Several industry analysts have pointed out that Tesla may be on the way to achieve this Model Y cost reduction as it masters the dry-coating 4680 cell production and scales it up by year's end. The dry-coating process is the most challenging part of the 4680 cost reduction crusade and that is why Tesla started with the price cuts it can achieve fairly easily.
If it wants to go further, however, and really slash the Model Y battery pack costs by 50%, it would have to learn to apply electrode coating with little use of liquids that have to be then evaporated in giant ovens, and do it on a mass scale to boot. Going from a wet to a dry electrode coating will allow Tesla to perform the process in factories 10x smaller and frugal in terms of energy consumption than they are now, cutting its capital outlays there by a third.
"They can produce in small volume, but when they started big volume production, Tesla ended up with many rejects, too many," tipped one of the industry insiders. Out of the 12 experts surveyed by Reuters on the matter, however, all agree that mass production of 4680 batteries by Tesla may spill into 2023, but it will eventually be done.

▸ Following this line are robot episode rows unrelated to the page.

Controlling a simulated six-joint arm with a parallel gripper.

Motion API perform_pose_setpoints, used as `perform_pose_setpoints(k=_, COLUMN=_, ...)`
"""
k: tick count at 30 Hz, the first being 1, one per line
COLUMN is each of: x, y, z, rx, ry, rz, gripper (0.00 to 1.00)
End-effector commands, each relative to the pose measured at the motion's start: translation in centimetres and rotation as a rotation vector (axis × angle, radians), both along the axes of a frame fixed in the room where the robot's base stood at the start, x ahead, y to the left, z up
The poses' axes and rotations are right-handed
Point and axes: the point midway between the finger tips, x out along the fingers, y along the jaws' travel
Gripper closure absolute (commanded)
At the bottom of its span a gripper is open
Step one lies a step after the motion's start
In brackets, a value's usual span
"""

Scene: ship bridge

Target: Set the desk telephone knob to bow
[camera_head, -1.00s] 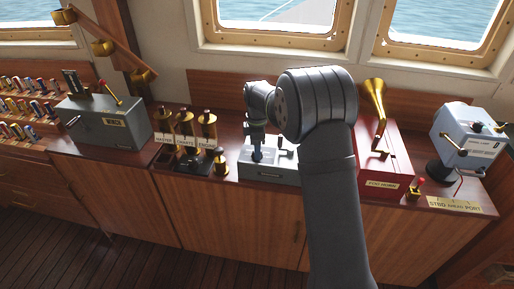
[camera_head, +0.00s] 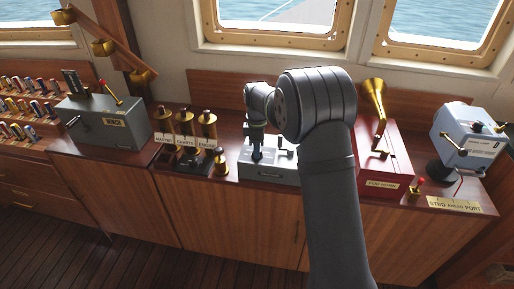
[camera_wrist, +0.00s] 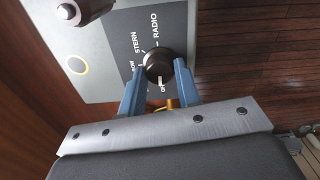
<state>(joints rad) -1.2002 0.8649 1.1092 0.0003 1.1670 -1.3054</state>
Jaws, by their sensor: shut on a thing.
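The desk telephone (camera_head: 272,174) is a grey box on the wooden counter, mid-picture in the head view, partly behind my arm. In the wrist view its grey panel (camera_wrist: 120,50) carries a round dark knob (camera_wrist: 158,63). Labels around the knob include STERN, RADIO and OFF, and a partly covered one ending in OW at the left. My gripper (camera_wrist: 160,82) has its two blue fingers on either side of the knob and is shut on it. I cannot clearly tell which label the knob's mark points to. In the head view my gripper (camera_head: 257,152) points down at the telephone.
Brass-topped tubes (camera_head: 186,130) with labels stand left of the telephone, beside a grey lever box (camera_head: 108,125). A red box with a brass horn (camera_head: 382,165) stands right, then a pale blue device (camera_head: 466,135).

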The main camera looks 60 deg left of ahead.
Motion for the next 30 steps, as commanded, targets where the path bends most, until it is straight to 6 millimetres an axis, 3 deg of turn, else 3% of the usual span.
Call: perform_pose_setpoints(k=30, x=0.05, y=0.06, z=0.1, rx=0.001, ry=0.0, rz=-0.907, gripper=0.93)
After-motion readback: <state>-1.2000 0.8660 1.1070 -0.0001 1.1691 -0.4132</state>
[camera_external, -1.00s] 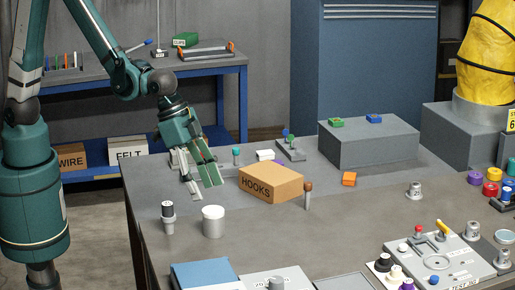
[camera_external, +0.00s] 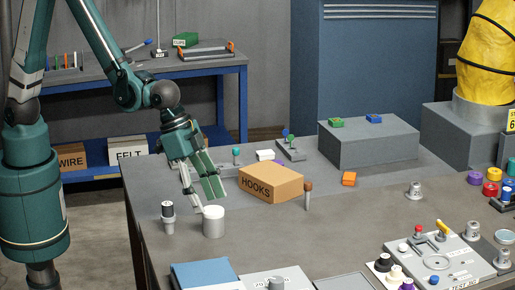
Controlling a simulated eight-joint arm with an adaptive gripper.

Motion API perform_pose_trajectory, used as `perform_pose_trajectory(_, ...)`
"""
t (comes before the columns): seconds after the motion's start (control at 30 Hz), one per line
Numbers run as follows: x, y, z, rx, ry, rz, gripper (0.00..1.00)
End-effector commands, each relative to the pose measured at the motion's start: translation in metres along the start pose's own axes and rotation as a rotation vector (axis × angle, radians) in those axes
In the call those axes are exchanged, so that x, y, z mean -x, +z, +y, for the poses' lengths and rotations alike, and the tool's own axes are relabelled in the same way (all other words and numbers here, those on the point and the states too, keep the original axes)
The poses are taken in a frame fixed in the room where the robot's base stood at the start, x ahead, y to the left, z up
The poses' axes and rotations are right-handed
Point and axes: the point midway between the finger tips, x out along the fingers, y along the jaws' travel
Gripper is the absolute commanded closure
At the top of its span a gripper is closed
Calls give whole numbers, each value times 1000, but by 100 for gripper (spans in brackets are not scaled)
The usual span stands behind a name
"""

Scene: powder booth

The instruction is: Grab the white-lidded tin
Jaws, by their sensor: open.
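The white-lidded tin (camera_external: 213,222) stands upright on the grey table, left of the middle. It is a short, pale grey cylinder with a white top. My gripper (camera_external: 204,203) is open, with its fingers pointing down just above and behind the tin. One finger's tip is close to the tin's left upper edge; I cannot tell if it touches. The green finger is to the right and higher in the picture. Nothing is held between the fingers.
The HOOKS box (camera_external: 271,184) and an upright brown-topped rod (camera_external: 308,196) are to the right. A blue binder (camera_external: 205,274) lies in front. Bare table lies right of the tin.

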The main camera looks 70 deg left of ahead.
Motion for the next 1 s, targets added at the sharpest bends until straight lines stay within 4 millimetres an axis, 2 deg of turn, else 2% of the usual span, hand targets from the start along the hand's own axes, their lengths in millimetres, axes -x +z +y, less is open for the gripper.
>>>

This would allow Tesla to cut the Model Y's retail price by 8%, or about US$5,280, they said. Moreover, mastering the dry-coating process for the 4680 electrodes would pave the way for the US-made Model Y to qualify for the government's new US$7,500 subsidy en masse. For qualifying buyers, this would mean a good US$12,780 Model Y price reduction from its current US$65,990 starting tag, and could happen as soon as next year.